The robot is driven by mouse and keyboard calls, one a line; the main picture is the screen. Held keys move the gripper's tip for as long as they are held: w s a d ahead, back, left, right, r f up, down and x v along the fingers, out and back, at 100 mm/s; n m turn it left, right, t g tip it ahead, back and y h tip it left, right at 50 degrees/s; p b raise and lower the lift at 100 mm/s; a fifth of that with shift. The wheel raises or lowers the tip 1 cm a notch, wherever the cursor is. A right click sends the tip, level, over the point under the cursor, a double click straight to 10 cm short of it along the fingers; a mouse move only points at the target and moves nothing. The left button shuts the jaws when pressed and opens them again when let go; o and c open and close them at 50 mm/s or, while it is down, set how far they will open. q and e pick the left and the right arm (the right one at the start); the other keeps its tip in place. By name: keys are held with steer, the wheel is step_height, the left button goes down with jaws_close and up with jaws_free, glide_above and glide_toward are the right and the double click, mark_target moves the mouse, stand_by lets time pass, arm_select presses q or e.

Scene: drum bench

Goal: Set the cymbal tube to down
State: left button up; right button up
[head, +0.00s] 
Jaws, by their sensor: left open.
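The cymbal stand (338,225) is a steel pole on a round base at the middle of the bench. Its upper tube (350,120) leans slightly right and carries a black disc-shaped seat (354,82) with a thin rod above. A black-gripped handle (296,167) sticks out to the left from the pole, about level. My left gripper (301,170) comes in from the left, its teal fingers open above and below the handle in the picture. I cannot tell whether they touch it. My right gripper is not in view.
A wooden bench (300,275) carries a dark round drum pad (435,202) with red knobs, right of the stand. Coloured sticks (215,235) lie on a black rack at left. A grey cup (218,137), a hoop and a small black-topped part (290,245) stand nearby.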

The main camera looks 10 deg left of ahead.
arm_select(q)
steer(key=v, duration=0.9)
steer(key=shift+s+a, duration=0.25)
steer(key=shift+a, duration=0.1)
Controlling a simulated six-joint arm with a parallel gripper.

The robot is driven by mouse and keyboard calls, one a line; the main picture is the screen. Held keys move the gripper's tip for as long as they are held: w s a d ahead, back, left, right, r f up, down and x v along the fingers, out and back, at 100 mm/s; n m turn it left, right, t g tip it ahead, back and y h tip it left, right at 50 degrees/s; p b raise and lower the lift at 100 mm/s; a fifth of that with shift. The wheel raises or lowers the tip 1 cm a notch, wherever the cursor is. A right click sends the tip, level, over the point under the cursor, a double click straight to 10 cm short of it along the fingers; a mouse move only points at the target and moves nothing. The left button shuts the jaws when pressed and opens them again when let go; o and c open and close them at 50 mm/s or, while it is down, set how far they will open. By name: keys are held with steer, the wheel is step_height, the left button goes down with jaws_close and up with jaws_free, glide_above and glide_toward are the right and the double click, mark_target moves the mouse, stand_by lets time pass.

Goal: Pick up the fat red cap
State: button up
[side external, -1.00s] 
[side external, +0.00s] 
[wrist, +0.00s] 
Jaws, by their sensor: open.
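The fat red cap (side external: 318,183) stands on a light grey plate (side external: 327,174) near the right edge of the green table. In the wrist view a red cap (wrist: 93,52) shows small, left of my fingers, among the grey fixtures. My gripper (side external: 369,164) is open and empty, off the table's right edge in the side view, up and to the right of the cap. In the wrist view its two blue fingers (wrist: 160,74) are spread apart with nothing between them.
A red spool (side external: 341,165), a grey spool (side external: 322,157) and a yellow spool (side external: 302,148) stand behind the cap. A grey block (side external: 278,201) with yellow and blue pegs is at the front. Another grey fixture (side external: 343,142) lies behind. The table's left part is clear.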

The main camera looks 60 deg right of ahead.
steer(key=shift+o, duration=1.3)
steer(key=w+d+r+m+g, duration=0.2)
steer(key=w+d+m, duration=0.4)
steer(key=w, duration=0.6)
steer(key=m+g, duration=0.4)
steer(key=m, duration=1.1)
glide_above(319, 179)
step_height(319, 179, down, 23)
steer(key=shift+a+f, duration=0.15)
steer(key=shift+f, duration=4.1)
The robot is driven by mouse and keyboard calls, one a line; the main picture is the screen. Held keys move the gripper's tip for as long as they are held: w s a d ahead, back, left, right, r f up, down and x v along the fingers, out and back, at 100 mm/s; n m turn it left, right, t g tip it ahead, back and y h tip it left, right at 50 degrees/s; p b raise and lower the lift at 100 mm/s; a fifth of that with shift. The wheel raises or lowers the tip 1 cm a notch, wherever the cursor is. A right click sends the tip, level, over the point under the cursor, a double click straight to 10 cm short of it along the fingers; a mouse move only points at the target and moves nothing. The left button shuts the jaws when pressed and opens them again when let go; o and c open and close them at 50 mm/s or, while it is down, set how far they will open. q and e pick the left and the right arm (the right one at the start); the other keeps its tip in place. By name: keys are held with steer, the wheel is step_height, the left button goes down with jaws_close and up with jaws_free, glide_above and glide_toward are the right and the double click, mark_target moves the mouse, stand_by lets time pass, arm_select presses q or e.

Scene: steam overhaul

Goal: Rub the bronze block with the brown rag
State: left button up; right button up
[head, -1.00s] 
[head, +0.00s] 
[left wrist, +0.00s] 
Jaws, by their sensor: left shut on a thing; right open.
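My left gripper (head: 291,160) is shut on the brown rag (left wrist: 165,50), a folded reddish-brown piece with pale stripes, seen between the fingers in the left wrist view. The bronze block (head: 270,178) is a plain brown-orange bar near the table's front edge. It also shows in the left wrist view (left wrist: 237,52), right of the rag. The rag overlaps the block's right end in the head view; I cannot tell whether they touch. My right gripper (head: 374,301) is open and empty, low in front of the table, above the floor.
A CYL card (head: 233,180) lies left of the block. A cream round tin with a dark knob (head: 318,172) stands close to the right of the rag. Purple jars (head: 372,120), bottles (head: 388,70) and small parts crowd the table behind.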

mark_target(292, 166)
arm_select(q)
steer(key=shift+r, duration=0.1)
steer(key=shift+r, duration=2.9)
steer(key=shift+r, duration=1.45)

○ ○ ○ ○

Exercise =>
Copy the lines from the entries above in which the word "Goal" appears.

Output for this task =>
Goal: Set the cymbal tube to down
Goal: Pick up the fat red cap
Goal: Rub the bronze block with the brown rag

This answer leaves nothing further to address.